[Start]

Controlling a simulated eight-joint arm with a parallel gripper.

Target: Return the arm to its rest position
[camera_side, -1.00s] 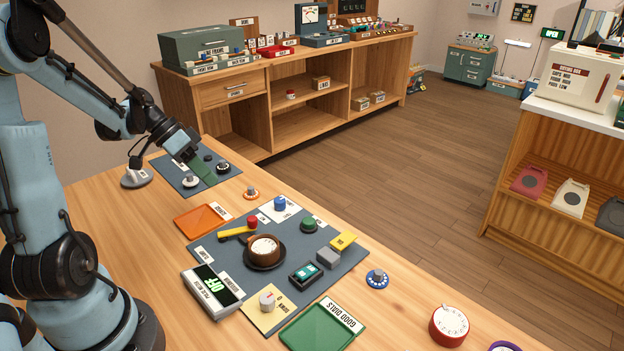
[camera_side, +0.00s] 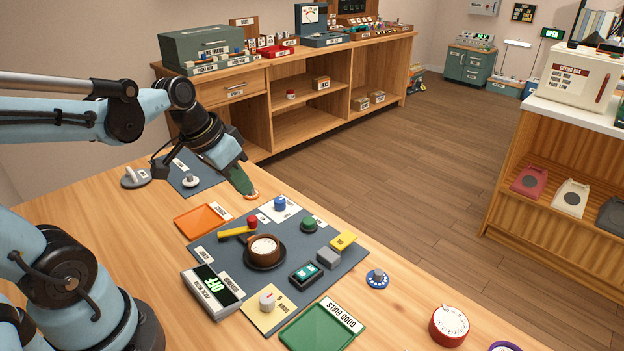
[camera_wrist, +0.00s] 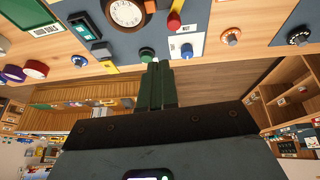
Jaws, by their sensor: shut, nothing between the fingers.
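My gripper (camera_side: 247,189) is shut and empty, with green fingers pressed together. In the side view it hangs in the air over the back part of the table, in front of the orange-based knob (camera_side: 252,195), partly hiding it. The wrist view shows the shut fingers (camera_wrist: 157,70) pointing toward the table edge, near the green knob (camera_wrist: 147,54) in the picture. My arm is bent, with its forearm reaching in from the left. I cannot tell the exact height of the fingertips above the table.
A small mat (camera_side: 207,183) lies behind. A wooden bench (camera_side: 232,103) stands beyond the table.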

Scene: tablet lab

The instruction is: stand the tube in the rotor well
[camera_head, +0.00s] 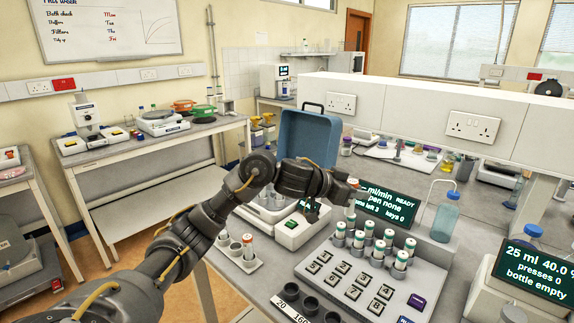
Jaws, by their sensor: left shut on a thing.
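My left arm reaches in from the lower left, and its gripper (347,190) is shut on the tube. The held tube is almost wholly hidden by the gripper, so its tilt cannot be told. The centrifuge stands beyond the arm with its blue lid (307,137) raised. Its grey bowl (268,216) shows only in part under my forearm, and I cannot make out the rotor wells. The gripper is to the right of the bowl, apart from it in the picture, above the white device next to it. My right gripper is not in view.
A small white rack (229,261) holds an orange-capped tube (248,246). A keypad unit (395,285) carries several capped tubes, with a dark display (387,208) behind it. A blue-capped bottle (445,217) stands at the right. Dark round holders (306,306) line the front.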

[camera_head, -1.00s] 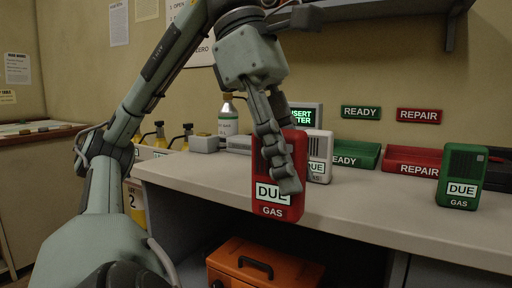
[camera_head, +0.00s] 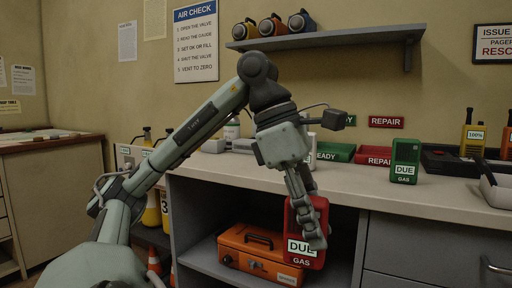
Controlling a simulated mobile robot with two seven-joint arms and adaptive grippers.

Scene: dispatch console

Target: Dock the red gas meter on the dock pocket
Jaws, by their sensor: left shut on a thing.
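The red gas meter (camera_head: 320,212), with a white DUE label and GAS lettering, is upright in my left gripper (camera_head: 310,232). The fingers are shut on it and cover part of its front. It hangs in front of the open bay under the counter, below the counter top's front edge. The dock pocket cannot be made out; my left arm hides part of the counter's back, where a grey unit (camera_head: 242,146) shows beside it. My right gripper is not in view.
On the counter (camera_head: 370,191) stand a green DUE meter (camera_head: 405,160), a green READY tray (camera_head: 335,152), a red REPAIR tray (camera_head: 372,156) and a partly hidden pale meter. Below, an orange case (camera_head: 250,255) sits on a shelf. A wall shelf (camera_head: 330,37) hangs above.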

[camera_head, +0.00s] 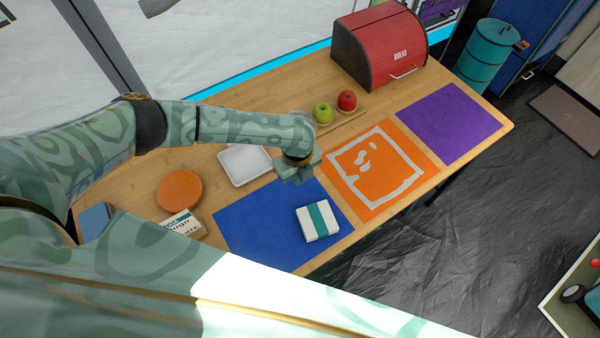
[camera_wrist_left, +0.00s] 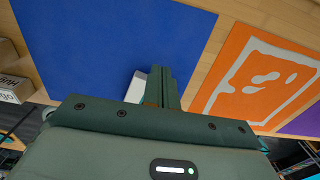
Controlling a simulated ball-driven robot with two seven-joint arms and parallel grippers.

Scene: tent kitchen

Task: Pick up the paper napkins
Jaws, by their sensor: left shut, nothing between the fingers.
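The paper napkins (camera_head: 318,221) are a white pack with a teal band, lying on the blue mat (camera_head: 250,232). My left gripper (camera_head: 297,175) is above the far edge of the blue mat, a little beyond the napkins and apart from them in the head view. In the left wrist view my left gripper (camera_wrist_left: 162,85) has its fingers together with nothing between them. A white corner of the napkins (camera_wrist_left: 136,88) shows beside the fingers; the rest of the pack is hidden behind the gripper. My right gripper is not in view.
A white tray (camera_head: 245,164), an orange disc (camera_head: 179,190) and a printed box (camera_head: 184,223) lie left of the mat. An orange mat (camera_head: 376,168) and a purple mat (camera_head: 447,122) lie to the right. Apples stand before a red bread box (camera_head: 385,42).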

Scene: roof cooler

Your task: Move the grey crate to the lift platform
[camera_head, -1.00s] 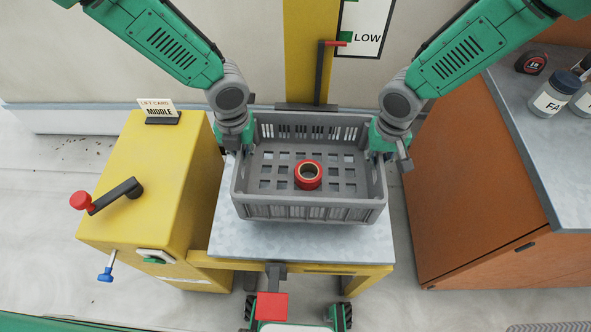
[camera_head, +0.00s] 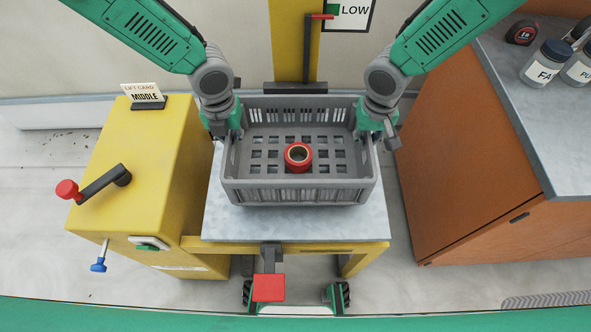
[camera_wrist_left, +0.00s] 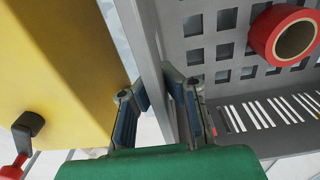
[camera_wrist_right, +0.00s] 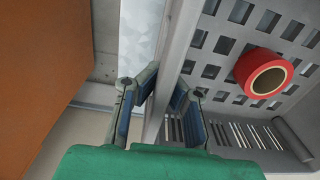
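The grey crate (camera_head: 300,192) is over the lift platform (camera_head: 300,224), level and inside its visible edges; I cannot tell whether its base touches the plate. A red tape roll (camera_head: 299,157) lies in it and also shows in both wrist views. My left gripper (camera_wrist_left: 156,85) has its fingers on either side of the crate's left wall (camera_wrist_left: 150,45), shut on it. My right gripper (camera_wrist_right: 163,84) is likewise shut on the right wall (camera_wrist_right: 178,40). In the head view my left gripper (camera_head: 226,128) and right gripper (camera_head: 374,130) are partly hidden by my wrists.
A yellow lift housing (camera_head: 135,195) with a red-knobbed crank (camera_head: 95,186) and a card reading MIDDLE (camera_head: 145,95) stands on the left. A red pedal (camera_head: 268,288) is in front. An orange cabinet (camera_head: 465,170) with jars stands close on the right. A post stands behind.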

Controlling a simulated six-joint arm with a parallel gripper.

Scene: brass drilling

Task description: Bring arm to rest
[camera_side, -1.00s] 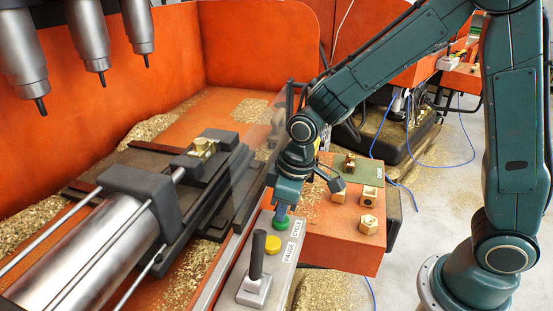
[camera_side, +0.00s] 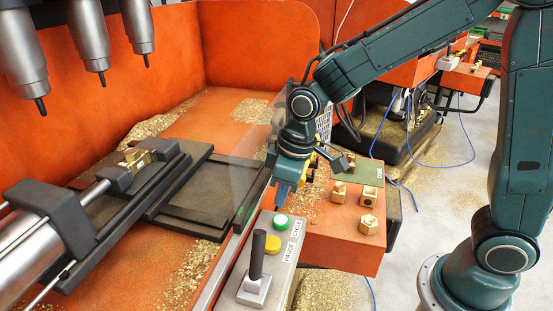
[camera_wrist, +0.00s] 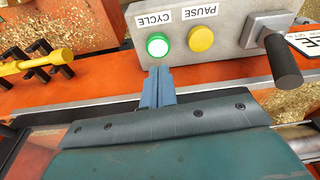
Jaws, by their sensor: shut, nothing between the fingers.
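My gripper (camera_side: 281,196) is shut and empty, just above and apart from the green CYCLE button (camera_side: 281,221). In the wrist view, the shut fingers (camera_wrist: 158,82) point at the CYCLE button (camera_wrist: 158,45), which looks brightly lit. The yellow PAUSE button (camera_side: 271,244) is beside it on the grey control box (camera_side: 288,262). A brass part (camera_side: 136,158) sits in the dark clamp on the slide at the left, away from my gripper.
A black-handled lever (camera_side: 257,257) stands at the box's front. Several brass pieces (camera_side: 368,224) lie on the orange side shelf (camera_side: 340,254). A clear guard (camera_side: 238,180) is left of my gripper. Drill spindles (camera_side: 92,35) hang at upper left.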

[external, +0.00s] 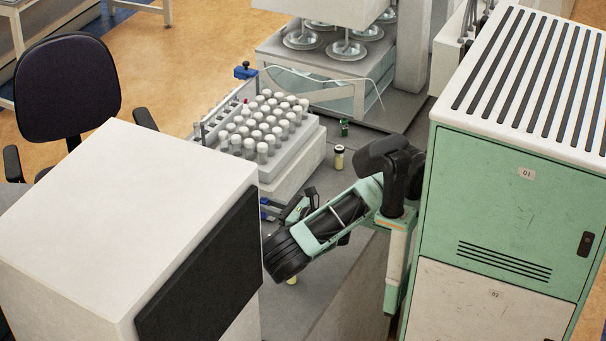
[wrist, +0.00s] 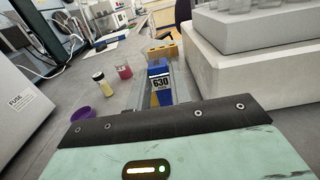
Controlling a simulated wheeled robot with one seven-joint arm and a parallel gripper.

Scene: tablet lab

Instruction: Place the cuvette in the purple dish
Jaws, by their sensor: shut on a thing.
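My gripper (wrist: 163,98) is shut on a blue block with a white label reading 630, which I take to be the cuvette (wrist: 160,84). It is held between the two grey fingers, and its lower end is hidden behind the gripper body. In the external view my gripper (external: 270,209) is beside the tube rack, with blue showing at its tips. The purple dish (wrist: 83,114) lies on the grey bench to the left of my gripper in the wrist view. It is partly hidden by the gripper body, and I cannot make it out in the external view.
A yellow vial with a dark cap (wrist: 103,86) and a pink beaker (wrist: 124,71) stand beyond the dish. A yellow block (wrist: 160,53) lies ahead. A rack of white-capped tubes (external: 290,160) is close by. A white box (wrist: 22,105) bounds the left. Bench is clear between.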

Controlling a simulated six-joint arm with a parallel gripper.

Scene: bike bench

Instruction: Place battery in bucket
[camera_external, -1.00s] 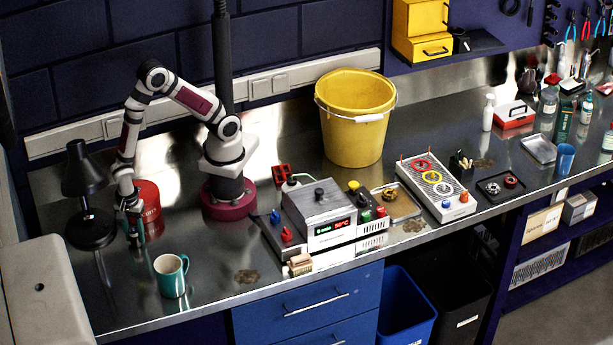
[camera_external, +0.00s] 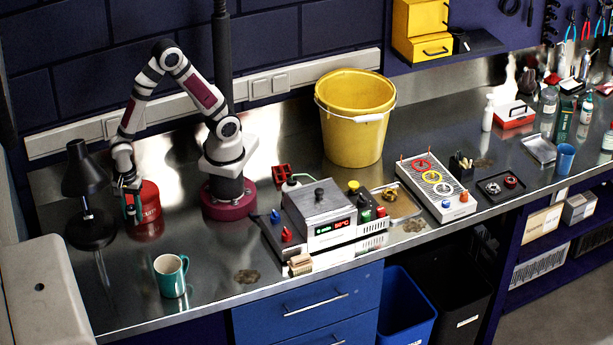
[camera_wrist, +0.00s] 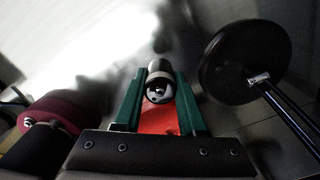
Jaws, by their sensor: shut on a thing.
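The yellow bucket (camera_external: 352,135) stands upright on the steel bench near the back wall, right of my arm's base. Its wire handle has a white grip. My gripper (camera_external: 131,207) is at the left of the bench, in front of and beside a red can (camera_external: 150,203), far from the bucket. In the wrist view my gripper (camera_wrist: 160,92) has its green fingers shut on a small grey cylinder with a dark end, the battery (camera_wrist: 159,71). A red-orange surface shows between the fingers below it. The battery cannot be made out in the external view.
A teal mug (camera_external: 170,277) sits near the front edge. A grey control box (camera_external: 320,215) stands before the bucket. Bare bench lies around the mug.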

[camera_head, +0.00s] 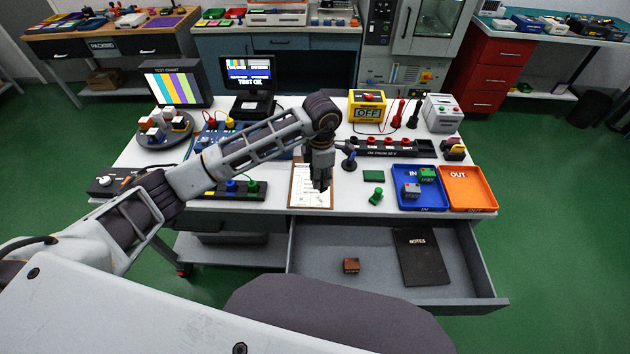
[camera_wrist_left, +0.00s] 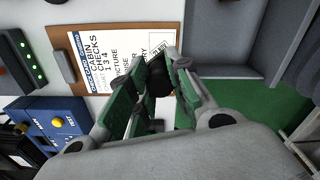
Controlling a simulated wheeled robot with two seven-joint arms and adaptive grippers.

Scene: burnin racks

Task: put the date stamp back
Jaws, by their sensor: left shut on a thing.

[End]

What this task involves: Reproduce the data verbatim. Do not carry any picture into the copy.

Full response:
Controlling a simulated eight-joint arm with a parallel gripper.

Target: Return the arm to its rest position
[camera_side, -1.00s] 
[camera_side, +0.00s] 
[camera_wrist, +0.00s] 
Jaws, by their sensor: shut, nothing between the fingers.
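My gripper (camera_side: 247,189) is shut and empty, with green fingers pressed together. In the side view it hangs in the air over the back part of the table, in front of the orange-based knob (camera_side: 252,195), partly hiding it. The wrist view shows the shut fingers (camera_wrist: 157,70) pointing toward the table edge, near the green knob (camera_wrist: 147,54) in the picture. My arm is bent, with its forearm reaching in from the left. I cannot tell the exact height of the fingertips above the table.
A small mat (camera_side: 207,183) lies behind. A wooden bench (camera_side: 232,103) stands beyond the table.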

Scene: tablet lab

The instruction is: stand the tube in the rotor well
[camera_head, +0.00s] 
Jaws, by their sensor: left shut on a thing.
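My left arm reaches in from the lower left, and its gripper (347,190) is shut on the tube. The held tube is almost wholly hidden by the gripper, so its tilt cannot be told. The centrifuge stands beyond the arm with its blue lid (307,137) raised. Its grey bowl (268,216) shows only in part under my forearm, and I cannot make out the rotor wells. The gripper is to the right of the bowl, apart from it in the picture, above the white device next to it. My right gripper is not in view.
A small white rack (229,261) holds an orange-capped tube (248,246). A keypad unit (395,285) carries several capped tubes, with a dark display (387,208) behind it. A blue-capped bottle (445,217) stands at the right. Dark round holders (306,306) line the front.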

[camera_head, -1.00s] 
[camera_head, +0.00s] 
Controlling a simulated mobile robot with two seven-joint arms and adaptive grippers.

Scene: dispatch console

Target: Dock the red gas meter on the dock pocket
Jaws, by their sensor: left shut on a thing.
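The red gas meter (camera_head: 320,212), with a white DUE label and GAS lettering, is upright in my left gripper (camera_head: 310,232). The fingers are shut on it and cover part of its front. It hangs in front of the open bay under the counter, below the counter top's front edge. The dock pocket cannot be made out; my left arm hides part of the counter's back, where a grey unit (camera_head: 242,146) shows beside it. My right gripper is not in view.
On the counter (camera_head: 370,191) stand a green DUE meter (camera_head: 405,160), a green READY tray (camera_head: 335,152), a red REPAIR tray (camera_head: 372,156) and a partly hidden pale meter. Below, an orange case (camera_head: 250,255) sits on a shelf. A wall shelf (camera_head: 330,37) hangs above.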

[camera_head, +0.00s] 
[camera_wrist_left, +0.00s] 
Controlling a simulated ball-driven robot with two seven-joint arms and parallel grippers.

Scene: tent kitchen

Task: Pick up the paper napkins
Jaws, by their sensor: left shut, nothing between the fingers.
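The paper napkins (camera_head: 318,221) are a white pack with a teal band, lying on the blue mat (camera_head: 250,232). My left gripper (camera_head: 297,175) is above the far edge of the blue mat, a little beyond the napkins and apart from them in the head view. In the left wrist view my left gripper (camera_wrist_left: 162,85) has its fingers together with nothing between them. A white corner of the napkins (camera_wrist_left: 136,88) shows beside the fingers; the rest of the pack is hidden behind the gripper. My right gripper is not in view.
A white tray (camera_head: 245,164), an orange disc (camera_head: 179,190) and a printed box (camera_head: 184,223) lie left of the mat. An orange mat (camera_head: 376,168) and a purple mat (camera_head: 447,122) lie to the right. Apples stand before a red bread box (camera_head: 385,42).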

Scene: roof cooler

Your task: Move the grey crate to the lift platform
[camera_head, -1.00s] 
[camera_head, +0.00s] 
[camera_wrist_left, +0.00s] 
[camera_wrist_right, +0.00s] 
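The grey crate (camera_head: 300,192) is over the lift platform (camera_head: 300,224), level and inside its visible edges; I cannot tell whether its base touches the plate. A red tape roll (camera_head: 299,157) lies in it and also shows in both wrist views. My left gripper (camera_wrist_left: 156,85) has its fingers on either side of the crate's left wall (camera_wrist_left: 150,45), shut on it. My right gripper (camera_wrist_right: 163,84) is likewise shut on the right wall (camera_wrist_right: 178,40). In the head view my left gripper (camera_head: 226,128) and right gripper (camera_head: 374,130) are partly hidden by my wrists.
A yellow lift housing (camera_head: 135,195) with a red-knobbed crank (camera_head: 95,186) and a card reading MIDDLE (camera_head: 145,95) stands on the left. A red pedal (camera_head: 268,288) is in front. An orange cabinet (camera_head: 465,170) with jars stands close on the right. A post stands behind.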

Controlling a simulated six-joint arm with a parallel gripper.

Scene: brass drilling

Task description: Bring arm to rest
[camera_side, -1.00s] 
[camera_side, +0.00s] 
[camera_wrist, +0.00s] 
Jaws, by their sensor: shut, nothing between the fingers.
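My gripper (camera_side: 281,196) is shut and empty, just above and apart from the green CYCLE button (camera_side: 281,221). In the wrist view, the shut fingers (camera_wrist: 158,82) point at the CYCLE button (camera_wrist: 158,45), which looks brightly lit. The yellow PAUSE button (camera_side: 271,244) is beside it on the grey control box (camera_side: 288,262). A brass part (camera_side: 136,158) sits in the dark clamp on the slide at the left, away from my gripper.
A black-handled lever (camera_side: 257,257) stands at the box's front. Several brass pieces (camera_side: 368,224) lie on the orange side shelf (camera_side: 340,254). A clear guard (camera_side: 238,180) is left of my gripper. Drill spindles (camera_side: 92,35) hang at upper left.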

[external, +0.00s] 
[wrist, +0.00s] 
Controlling a simulated wheeled robot with one seven-joint arm and a parallel gripper.

Scene: tablet lab

Instruction: Place the cuvette in the purple dish
Jaws, by their sensor: shut on a thing.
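My gripper (wrist: 163,98) is shut on a blue block with a white label reading 630, which I take to be the cuvette (wrist: 160,84). It is held between the two grey fingers, and its lower end is hidden behind the gripper body. In the external view my gripper (external: 270,209) is beside the tube rack, with blue showing at its tips. The purple dish (wrist: 83,114) lies on the grey bench to the left of my gripper in the wrist view. It is partly hidden by the gripper body, and I cannot make it out in the external view.
A yellow vial with a dark cap (wrist: 103,86) and a pink beaker (wrist: 124,71) stand beyond the dish. A yellow block (wrist: 160,53) lies ahead. A rack of white-capped tubes (external: 290,160) is close by. A white box (wrist: 22,105) bounds the left. Bench is clear between.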

Controlling a simulated six-joint arm with a parallel gripper.

Scene: bike bench

Instruction: Place battery in bucket
[camera_external, -1.00s] 
[camera_external, +0.00s] 
[camera_wrist, +0.00s] 
Jaws, by their sensor: shut on a thing.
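The yellow bucket (camera_external: 352,135) stands upright on the steel bench near the back wall, right of my arm's base. Its wire handle has a white grip. My gripper (camera_external: 131,207) is at the left of the bench, in front of and beside a red can (camera_external: 150,203), far from the bucket. In the wrist view my gripper (camera_wrist: 160,92) has its green fingers shut on a small grey cylinder with a dark end, the battery (camera_wrist: 159,71). A red-orange surface shows between the fingers below it. The battery cannot be made out in the external view.
A teal mug (camera_external: 170,277) sits near the front edge. A grey control box (camera_external: 320,215) stands before the bucket. Bare bench lies around the mug.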

[camera_head, +0.00s] 
[camera_wrist_left, +0.00s] 
Controlling a simulated wheeled robot with two seven-joint arms and adaptive grippers.

Scene: burnin racks

Task: put the date stamp back
Jaws, by their sensor: left shut on a thing.

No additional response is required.